I got a problem because they are asking for a basis but my solution says that they are linearly dependent... How can I get a basis anyway?
Form these polynomials to vectors, the form is $a+bx+cx^2$, so we have:
$$\vec{p_1}=\begin{pmatrix} 1\\ 2\\ 1 \end{pmatrix}, \vec{p_2}=\begin{pmatrix} 3\\ 0\\ -9 \end{pmatrix}, \vec{p_3}=\begin{pmatrix} 1\\ 4\\ 5 \end{pmatrix}$$
Now we need to check if they are linearly independent. I used determinant trick:
$$\begin{vmatrix} 1 & 3 & 1\\ 2 & 0 & 4\\ 1 & -9 & 5 \end{vmatrix}\begin{matrix} 1 & 3\\ 2 & 0\\ 1 & -9 \end{matrix}$$
If we use Saruss, indeed, the determinant is zero and thus the vectors are linearly dependent. So we cannot choose any of them as a basis..
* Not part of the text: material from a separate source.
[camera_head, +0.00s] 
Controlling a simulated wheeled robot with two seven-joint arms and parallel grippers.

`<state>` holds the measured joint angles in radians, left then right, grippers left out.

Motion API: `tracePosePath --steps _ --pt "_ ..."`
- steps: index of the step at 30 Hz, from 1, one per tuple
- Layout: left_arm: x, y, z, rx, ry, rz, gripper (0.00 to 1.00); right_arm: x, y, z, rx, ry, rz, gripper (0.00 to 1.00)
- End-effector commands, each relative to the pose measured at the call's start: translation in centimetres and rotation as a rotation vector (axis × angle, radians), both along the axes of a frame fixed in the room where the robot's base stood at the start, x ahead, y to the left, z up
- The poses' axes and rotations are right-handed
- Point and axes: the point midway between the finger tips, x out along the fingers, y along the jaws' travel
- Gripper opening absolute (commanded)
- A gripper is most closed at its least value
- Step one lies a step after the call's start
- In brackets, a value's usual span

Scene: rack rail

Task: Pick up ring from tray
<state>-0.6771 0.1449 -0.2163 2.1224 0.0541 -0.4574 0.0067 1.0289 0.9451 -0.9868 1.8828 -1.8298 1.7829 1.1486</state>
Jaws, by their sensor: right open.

Is there a way to get a basis anyway? Maybe I can choose one of the polynomials $p_1,p_2,p_3$ as a basis because a single one of them should be linearly independent.
Use row-reduction to find the redundant vector/column/polynomial(s); the remaining one(s) form a basis of $W$.
More details: $$\begin{bmatrix} 1 & 3 & 1 \\ 2 & 0 & 4 \\ 1 & -9 & 5 \end{bmatrix} \Longrightarrow \begin{bmatrix} 1 & 0 & 2 \\ 0 & 1 & -1/3 \\ 0 & 0 & 0 \end{bmatrix} $$ tells you that $p_3(x) = 2p_1(x) - 1/3 p_2(x)$, hence $p_3$ is redundant of $p_1 $ and $p_2$.